Akibatnya, jumlah babi yang ia jual setiap minggu turun dari delapan menjadi enam saja. ”Jadi, untungnya sekarang tipis-tipis saja, sehari Rp 100.000,” katanya.
Karena itu, Paul dan Michael berharap pemerintah bisa segera mengklarifikasi soal keberadaan ASF di Tomohon dan Sulut secara umum demi mengikis kekhawatiran masyarakat. ”Kami berharap harga tetap stabil supaya semua hidup, baik peternak dan pedagang,” ujar Paul.
Kepala Dinas Pertanian dan Perikanan Tomohon Karel Lala membenarkan adanya kematian ternak babi dalam jumlah besar di kota yang pada 2020 berpenduduk 100.587 orang itu. Jumlah kematian itu belum direkapitulasi.
Akan tetapi, Karel menegaskan, kejadian tersebut bukan disebabkan oleh ASF. ”Hasil analisis kami, ada penyakit seperti hog cholera (kolera babi) atau penyakit lainnya yang sudah biasa. Memang untuk sementara ini tidak ada vaksin hog cholera yang masuk ke Sulut. Jadi, kami upayakan agar vaksin itu bisa segera masuk,” tuturnya.

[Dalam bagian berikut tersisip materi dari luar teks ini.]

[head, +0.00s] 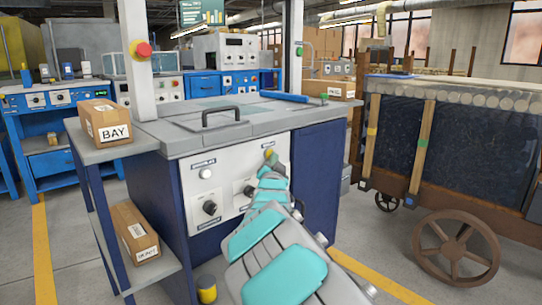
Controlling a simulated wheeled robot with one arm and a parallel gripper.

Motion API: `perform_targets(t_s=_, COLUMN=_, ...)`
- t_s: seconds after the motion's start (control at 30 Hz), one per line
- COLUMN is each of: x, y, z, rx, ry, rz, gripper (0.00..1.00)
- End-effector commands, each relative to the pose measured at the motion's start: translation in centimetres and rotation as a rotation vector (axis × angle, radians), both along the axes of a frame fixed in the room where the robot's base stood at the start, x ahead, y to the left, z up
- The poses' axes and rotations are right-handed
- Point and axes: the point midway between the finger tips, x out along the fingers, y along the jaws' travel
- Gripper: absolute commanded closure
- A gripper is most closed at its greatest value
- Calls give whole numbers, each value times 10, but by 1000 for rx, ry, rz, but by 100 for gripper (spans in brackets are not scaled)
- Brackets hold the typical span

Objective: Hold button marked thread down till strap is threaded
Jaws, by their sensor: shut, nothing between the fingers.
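A white control panel (232,190) is on the front of the blue machine cabinet with a grey top. It carries a round white button (205,173) at the upper left, a black knob (210,208) below it and another dark knob (249,190) to the right. Their small label plates are too small to read, so I cannot tell which one is marked thread. My gripper (270,166) is shut and empty at the panel's upper right, mostly hidden behind my own arm. A small yellowish part (270,154) shows at its tip. I cannot tell whether they touch. No strap is identifiable.
A side shelf holds a box marked BAY (106,122) and a lower box (136,232). A white post with a red button (143,50) rises behind. A wheeled wooden cart (440,150) stands at the right. Yellow floor lines (380,277) flank the machine.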

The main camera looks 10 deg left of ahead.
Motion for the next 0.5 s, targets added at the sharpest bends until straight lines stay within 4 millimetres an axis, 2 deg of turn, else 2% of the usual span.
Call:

Selama ini, sampel-sampel dari babi yang mati telah diambil untuk diuji di laboratorium Balai Besar Veteriner Maros, Sulawesi Selatan. Karel menyebut tes tersebut dikhusukan untuk mendeteksi ASF, tetapi tak ada yang hasilnya positif.
”Jadi, ASF belum terbukti ada,” lanjutnya.
Sebelumnya, Ketua Asosiasi Peternak Babi Sulut Gilbert Wantalangi mengatakan, para peternak juga diresahkan oleh kabar kematian babi dalam jumlah besar di kandang-kandang meski angkanya belum dapat dikonfirmasi. Para peternak pun berasumsi ASF sudah ada di Sulut.
Akibatnya, harga jual ternak yang berlaku di kandang kini hanya Rp 29.000 per kg hidup. ”Di kandang yang sudah terkontaminasi, babi hidup tidak dijual dengan harga normal lagi. Sudah tidak ditimbang, tetapi berdasarkan taksiran saja. Mungkin karena peternaknya panik, tidak tahu mau jual bagaimana,” katanya.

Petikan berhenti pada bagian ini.